Magnifique aussi l’ensemble instrumental de sept musiciens dirigé par Alan Woodbridge, ayant chacun à la façon orientale un rôle de doublure musicale des personnages, et les Pèlerins, tous artistes du Chœur de l’Opéra de Lyon, unis pour célébrer une des partitions les plus élaborées de Britten et certainement une des plus originale du XXe siècle.

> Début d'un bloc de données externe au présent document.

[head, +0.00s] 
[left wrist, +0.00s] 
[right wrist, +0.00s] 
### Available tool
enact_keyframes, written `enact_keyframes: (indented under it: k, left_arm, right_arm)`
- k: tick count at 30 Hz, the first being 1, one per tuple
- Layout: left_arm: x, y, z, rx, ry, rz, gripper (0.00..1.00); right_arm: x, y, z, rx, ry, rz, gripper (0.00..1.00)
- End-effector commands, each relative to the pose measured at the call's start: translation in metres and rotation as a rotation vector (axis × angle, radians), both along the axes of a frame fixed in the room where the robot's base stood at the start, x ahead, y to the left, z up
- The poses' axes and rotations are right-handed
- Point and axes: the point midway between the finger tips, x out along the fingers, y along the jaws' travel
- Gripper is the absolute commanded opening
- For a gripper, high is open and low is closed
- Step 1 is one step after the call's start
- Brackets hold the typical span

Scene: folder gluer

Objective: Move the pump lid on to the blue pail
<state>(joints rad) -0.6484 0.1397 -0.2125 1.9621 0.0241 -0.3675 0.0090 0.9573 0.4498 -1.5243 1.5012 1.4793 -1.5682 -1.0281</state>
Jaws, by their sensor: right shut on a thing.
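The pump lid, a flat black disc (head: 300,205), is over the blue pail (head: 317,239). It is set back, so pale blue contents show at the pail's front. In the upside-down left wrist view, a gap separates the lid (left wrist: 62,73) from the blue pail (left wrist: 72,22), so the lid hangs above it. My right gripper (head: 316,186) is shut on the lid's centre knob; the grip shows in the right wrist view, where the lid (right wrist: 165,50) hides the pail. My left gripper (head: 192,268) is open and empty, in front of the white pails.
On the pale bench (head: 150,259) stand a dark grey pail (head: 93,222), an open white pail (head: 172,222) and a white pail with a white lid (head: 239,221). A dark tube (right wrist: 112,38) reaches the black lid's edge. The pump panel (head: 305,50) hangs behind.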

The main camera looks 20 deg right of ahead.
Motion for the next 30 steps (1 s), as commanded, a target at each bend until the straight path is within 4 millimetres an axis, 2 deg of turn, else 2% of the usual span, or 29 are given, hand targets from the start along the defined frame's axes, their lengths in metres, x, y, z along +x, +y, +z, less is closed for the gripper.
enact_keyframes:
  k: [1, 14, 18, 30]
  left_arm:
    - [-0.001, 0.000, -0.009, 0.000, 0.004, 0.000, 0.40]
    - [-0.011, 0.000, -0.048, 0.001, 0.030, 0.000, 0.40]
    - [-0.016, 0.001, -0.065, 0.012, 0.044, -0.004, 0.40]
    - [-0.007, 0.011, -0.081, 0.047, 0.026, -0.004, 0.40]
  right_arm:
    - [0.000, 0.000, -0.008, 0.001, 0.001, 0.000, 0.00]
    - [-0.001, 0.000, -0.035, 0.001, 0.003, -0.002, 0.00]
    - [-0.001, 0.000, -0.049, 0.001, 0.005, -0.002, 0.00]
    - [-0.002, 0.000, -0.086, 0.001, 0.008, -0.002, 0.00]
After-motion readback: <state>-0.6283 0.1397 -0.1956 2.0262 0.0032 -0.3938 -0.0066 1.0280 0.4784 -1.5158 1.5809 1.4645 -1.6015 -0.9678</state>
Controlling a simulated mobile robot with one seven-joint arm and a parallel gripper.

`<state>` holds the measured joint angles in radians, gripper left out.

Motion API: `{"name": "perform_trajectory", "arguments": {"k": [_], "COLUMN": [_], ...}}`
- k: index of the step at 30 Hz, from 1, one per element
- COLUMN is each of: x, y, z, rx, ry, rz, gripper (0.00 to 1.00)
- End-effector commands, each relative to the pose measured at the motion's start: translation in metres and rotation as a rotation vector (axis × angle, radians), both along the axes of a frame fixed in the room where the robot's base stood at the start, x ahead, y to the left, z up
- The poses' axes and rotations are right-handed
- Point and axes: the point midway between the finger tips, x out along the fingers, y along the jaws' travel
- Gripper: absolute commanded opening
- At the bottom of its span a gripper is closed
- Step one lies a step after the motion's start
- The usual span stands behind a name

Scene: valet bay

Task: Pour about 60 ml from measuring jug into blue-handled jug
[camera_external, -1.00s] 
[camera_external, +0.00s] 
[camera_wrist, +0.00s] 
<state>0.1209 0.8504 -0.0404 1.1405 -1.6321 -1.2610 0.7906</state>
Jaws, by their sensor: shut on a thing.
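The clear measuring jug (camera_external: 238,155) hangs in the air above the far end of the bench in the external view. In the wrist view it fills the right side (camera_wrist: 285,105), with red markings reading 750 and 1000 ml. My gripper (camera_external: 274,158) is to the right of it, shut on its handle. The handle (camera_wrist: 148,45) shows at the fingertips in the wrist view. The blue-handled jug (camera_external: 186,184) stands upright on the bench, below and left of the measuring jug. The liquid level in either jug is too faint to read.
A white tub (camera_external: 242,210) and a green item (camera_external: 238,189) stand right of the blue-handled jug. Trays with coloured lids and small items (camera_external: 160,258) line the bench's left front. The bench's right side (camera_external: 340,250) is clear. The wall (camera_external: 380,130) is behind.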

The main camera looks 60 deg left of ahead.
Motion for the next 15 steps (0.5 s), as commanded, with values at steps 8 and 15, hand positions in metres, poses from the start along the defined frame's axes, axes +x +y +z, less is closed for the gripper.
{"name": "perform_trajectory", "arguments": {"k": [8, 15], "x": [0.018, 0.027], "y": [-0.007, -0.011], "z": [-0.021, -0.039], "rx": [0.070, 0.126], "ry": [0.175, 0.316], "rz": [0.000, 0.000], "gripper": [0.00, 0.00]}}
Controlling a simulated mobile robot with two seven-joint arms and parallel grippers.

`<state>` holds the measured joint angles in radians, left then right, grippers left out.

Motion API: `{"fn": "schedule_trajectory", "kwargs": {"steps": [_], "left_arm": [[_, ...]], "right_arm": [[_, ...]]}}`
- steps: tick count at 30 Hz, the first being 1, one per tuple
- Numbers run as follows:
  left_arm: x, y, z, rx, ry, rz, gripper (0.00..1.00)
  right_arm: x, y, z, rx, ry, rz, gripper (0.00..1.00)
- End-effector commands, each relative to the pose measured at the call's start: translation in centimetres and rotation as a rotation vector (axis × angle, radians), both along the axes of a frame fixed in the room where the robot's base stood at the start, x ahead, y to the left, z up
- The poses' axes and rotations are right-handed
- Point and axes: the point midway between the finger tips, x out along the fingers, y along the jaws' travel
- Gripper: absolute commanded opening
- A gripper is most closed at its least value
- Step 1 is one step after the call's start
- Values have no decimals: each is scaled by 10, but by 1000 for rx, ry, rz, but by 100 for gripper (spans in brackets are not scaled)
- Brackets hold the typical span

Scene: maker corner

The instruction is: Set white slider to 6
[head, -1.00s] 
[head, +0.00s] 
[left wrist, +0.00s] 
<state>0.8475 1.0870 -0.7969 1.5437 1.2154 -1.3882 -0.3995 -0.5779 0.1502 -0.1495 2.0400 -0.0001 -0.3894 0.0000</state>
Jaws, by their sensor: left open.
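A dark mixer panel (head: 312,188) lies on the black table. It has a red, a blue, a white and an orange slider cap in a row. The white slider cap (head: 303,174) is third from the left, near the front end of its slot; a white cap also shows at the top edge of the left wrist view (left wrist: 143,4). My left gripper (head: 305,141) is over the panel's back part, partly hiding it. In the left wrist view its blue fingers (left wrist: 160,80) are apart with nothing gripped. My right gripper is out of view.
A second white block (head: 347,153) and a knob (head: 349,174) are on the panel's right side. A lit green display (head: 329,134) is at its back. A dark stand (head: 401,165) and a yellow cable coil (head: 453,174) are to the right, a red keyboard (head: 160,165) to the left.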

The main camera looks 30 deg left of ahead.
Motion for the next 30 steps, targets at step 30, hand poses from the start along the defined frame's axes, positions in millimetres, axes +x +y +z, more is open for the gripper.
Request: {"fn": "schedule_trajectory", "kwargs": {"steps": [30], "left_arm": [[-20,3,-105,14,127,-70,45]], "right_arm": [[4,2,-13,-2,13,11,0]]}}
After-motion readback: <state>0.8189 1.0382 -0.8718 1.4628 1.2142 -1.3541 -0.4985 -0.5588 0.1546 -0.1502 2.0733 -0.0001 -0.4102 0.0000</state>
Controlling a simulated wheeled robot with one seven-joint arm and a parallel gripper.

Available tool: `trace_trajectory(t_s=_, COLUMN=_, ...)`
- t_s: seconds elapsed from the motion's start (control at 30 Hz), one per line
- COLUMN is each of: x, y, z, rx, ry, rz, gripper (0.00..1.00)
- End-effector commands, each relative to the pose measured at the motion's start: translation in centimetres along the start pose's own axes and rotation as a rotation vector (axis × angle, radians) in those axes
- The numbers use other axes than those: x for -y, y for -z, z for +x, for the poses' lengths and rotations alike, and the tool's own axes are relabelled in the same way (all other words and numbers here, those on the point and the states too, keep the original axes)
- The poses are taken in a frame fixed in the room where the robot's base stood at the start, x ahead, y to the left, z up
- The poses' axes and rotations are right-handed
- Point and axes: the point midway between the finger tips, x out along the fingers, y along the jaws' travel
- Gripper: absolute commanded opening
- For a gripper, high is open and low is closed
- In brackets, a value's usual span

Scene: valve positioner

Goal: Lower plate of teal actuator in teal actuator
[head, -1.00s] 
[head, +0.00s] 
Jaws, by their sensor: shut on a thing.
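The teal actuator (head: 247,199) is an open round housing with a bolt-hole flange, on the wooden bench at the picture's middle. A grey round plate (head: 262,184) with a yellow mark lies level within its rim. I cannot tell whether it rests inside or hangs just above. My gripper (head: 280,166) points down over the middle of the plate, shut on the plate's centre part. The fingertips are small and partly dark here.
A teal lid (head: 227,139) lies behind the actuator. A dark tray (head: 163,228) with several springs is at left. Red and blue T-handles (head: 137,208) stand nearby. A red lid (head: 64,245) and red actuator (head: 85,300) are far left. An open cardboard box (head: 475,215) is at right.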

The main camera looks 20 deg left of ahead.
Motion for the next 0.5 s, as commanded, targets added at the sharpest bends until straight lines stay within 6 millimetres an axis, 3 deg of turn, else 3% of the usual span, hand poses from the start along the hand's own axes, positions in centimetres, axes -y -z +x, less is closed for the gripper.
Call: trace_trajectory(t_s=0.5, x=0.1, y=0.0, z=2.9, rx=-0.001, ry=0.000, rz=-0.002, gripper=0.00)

Ainsi se terminait ce triptyque britténien très réussi, une réussite de plus à l’actif de Serge Dorny. Il a annoncé pour la saison prochaine, sa douzième à la tête de l’Opéra de Lyon, un festival qui, en mars 2015, aura pour thème «Les Jardins mystérieux». Au programme Les Stigmatisés de Schreker, Orphée et Eurydice de Gluck et Le Jardin englouti du Néerlandais Van der Aa. Au programme de la saison 2014-1015, qui s’ouvrira en octobre avec Le Vaisseau fantôme mis en scène par Alex Ollé, figureront aussi Rusalka de Dvorak, Idoménée de Mozart (mise en scène de Martin Kusej), une rareté du répertoire allemand Roméo et Juliette de Boris Blacher, la reprise de la sulfureuse Carmen par Olivier Py, et un nouveau Pelléas et Mélisande mis en scène par Christophe Honoré. Le Ballet de l’Opéra de Lyon ouvrira sa saison dans le cadre de la Biennale de la Danse avec une pièce de Jiri Kylian : Haert’s Labyrinth, jamais reprise après sa création au Nederlands Dans Theater. Lors de sa conférence de presse dans le cadre du musée des tissus de Lyon qui présente une somptueuse exposition de costumes d’opéras des vingt dernières années (les saisons de l’Opéra de Lyon données dans le théâtre refait par Jean Nouvel) Serge Dorny a évoqué son faux départ pour Dresde où » il lui a fallu constater que ses valeurs artistiques n’étaient pas partagées par les responsables politiques et artistiques » au contraire de Lyon où les autorités de tutelle lui ont « confirmé leur confiance ». On ne peut donc que se réjouir de savoir Serge Dorny pour encore quelques années à la tête d’un établissement lyrique qu’il a amené au fil des saisons au premier rang national.